Erster Satellitenstartplatz auf dem EU-Festland eröffnet
"Die aktuelle geopolitische Lage - nicht zuletzt natürlich der russische Einmarsch in die Ukraine - hat demonstriert, wie wichtig es ist, dass die Europäische Union Zugang zum Weltraum hat", sagte Kristersson bei der Einweihung. Dort schnitt er zusammen mit dem König und der Kommissionspräsidentin symbolisch ein Band in den Farben Blau-Gelb durch - passenderweise sind das nicht nur die schwedischen Nationalfarben, sondern auch die der Ukraine.
"Das ist ein großer Augenblick für Europa, ein großer Augenblick für Europas Raumfahrtindustrie", sagte von der Leyen. Der Weltraumbahnhof biete ein unabhängigen europäischen Zugang zum Weltraum und liefere genau die Infrastruktur, die benötigt werde.

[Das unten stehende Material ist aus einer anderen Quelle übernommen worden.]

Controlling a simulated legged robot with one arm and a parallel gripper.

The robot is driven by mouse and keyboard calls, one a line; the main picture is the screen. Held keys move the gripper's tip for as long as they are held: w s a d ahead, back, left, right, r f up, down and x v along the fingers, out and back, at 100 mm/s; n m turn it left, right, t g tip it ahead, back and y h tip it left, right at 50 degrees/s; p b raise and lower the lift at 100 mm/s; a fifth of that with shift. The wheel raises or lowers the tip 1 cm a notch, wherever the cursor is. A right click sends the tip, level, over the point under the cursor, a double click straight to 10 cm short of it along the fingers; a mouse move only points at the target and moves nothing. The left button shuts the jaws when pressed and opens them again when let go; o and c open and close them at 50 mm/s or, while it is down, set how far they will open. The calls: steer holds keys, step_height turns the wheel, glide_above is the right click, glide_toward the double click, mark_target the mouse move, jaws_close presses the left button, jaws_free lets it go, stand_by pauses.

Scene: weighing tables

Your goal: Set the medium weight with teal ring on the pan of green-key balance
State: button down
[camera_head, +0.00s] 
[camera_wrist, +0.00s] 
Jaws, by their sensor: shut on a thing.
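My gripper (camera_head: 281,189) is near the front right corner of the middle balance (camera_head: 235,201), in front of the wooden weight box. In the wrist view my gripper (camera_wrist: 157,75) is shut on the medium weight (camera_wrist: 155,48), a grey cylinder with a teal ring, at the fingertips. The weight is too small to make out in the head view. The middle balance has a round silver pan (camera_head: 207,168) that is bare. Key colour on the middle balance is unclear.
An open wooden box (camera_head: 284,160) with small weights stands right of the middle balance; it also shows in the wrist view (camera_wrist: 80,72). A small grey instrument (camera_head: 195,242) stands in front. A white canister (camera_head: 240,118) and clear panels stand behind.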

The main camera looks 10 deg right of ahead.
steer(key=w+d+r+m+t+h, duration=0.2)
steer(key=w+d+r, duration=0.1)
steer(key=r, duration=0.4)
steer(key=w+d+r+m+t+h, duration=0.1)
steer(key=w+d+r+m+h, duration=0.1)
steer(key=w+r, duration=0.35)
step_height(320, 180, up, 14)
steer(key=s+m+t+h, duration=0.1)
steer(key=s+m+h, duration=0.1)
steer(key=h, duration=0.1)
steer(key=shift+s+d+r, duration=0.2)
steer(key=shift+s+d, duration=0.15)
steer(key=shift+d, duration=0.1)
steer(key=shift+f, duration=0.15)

Sie wies auch auf die Bedeutung von Satelliten unter anderem bei der Beobachtung des Klimawandels hin. Die Vorzüge kleiner Satelliten, die von Esrange aus gestartet werden könnten, seien immens. Kleine Satelliten hätten auch eine Bedeutung für die Sicherheit - unter anderem nutzten ukrainische Streitkräfte sie, um die Bewegungen russischer Truppen zu verfolgen. Wegen diesen und vielen weiteren Gründen werde ihre Kommission einen Vorschlag für eine EU-Weltraumstrategie vorlegen. "Europa hat sein Standbein im Weltall und wird es behalten", sagte von der Leyen.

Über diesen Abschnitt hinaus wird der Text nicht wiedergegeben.